Weld: Well, to lie every day to the American people, that is something….To say to NATO, "We've got to go to four percent [of GDP spending on defense]," and to say the next day, "No, I never said that, I didn't say that," even when the things he said were on the public record. It's like he doesn't care whether what he says is true. And I don't think this is a vicious dig, I think this is right out there on top of the record. People say, "Well, he's invincibly ignorant, he can't be held to account." I don't buy that for a second, he's teaching lessons to our children, to the next generation, and that should not come out of the Oval office in the White House.

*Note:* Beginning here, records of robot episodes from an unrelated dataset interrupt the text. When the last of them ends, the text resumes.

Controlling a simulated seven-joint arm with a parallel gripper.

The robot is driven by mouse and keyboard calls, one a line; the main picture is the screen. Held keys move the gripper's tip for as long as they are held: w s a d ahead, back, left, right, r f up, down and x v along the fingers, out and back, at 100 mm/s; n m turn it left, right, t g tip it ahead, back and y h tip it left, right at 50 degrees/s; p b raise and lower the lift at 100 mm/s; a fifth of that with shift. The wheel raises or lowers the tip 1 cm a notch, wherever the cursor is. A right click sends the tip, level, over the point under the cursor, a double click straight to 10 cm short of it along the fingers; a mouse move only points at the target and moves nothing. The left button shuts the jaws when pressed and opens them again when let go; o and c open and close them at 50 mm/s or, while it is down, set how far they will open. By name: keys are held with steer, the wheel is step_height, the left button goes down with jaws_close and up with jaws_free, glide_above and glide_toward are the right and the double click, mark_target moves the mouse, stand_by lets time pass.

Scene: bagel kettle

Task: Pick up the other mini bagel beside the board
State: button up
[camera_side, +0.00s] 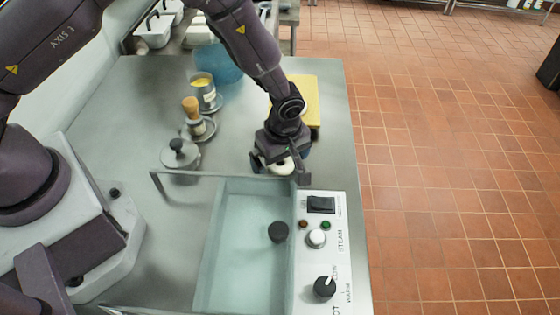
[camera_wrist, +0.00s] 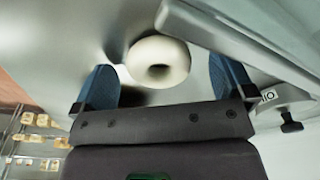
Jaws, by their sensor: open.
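A pale mini bagel (camera_side: 283,166) is on the steel counter, beyond the tank's far end and nearer to me than the yellow board (camera_side: 305,92). My gripper (camera_side: 279,170) is low over it, with its fingers apart. In the wrist view the bagel (camera_wrist: 158,62) shows its hole and lies between the two blue fingers of my gripper (camera_wrist: 162,78). Gaps show on both sides there, wider on the right. My wrist and fingers hide part of the bagel in the side view.
A water-filled tank (camera_side: 212,262) with a dark round thing (camera_side: 278,232) and a control panel (camera_side: 320,262) stands close in front. A lidded pot (camera_side: 180,154), a wooden-handled tool (camera_side: 192,108), a yellow-topped cup (camera_side: 203,88) and a blue bowl (camera_side: 222,65) are to the left.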

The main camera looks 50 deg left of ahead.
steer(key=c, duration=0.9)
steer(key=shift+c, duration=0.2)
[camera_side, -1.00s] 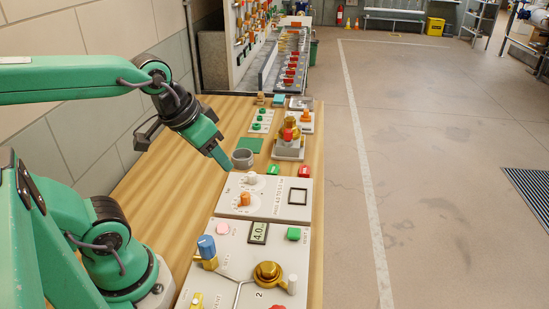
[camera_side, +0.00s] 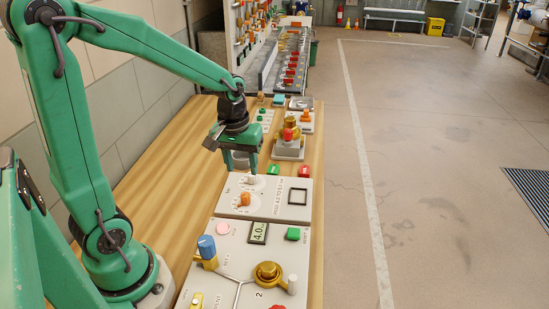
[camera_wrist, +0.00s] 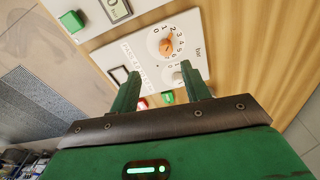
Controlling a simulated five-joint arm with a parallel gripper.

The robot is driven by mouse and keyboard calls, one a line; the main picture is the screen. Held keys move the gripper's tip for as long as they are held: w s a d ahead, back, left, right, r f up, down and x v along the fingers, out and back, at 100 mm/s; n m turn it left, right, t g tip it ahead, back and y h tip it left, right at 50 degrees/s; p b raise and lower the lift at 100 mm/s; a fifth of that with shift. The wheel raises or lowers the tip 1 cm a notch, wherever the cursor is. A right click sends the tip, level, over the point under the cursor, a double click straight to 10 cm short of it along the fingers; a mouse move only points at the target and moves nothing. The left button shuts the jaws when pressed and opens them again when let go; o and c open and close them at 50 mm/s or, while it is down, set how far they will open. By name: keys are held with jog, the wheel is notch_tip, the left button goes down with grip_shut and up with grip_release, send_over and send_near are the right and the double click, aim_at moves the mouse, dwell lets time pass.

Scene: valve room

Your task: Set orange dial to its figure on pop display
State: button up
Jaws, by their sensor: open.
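The orange dial (camera_side: 245,199) sits on a white panel, beside a printed scale; it also shows in the wrist view (camera_wrist: 167,46) with numerals around it. A white dial (camera_side: 252,180) is just behind it on the same panel. A display (camera_side: 259,232) on the nearer panel reads 4.0; its edge shows in the wrist view (camera_wrist: 117,8). I cannot tell whether it is the pop display. My gripper (camera_side: 241,167) is open and empty, pointing down above the panel's far edge. In the wrist view its fingertips (camera_wrist: 161,72) are apart, near the white dial, with the orange dial beyond.
A black square frame (camera_side: 298,196) is on the dial panel's right. Green (camera_side: 274,170) and red (camera_side: 304,171) buttons stand behind it. The nearer panel carries a blue-topped knob (camera_side: 207,250), a brass valve (camera_side: 267,273) and a green button (camera_side: 293,234). Bare wooden table lies left.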

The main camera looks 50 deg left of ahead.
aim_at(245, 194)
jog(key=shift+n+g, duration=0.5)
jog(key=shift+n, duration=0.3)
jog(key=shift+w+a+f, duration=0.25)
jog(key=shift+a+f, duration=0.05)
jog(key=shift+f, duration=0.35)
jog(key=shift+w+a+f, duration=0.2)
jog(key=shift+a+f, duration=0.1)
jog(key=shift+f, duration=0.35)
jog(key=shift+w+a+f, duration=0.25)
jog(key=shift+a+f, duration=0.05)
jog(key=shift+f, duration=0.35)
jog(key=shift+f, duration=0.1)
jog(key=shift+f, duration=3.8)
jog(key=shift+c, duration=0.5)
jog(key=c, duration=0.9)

4) July 1, 2018: lunch talk at the Libertarian National Convention, New Orleans.
I've always been a liberal about immigration—part of it for economic reasons, not moral reasons. But I got the prize every year, the Golden Door Award, for being the most welcoming towards immigrants. Because I read the history books, I know that America's strength is that it has always been a melting pot. So just showing the snarl of teeth—which candidly, is what this president is doing—is really not helpful.
5) April 29, 2018: Interview at the California Libertarian Party Convention, Long Beach.
I did express [in 2016] the fact that I thought that [Hillary Clinton] was maybe more palatable than the Republican candidate, whom I've compared to certain figures in Germany in the 1930s and '40s, and never saw anything during the campaign that made me see fit to change my opinion there.
6) April 28, 2018: Speech at the California Libertarian Party Convention, Long Beach.
The number one thing we need to do by November 2020 is to elect a Libertarian president of the United States. This is entirely feasible….My own view is that both the R party and the D party are splitting in half right now; they just don't know it yet.
7) November 4, 2017: Students for Liberty Conference, New York.
The Libertarian Party is more congenial to me, dogmatically, ideologically, than either of the other two parties, because the Democratic Party is not fiscally responsible and the Republican Party is not socially tolerant. So, I'm one for two in each of the other two parties.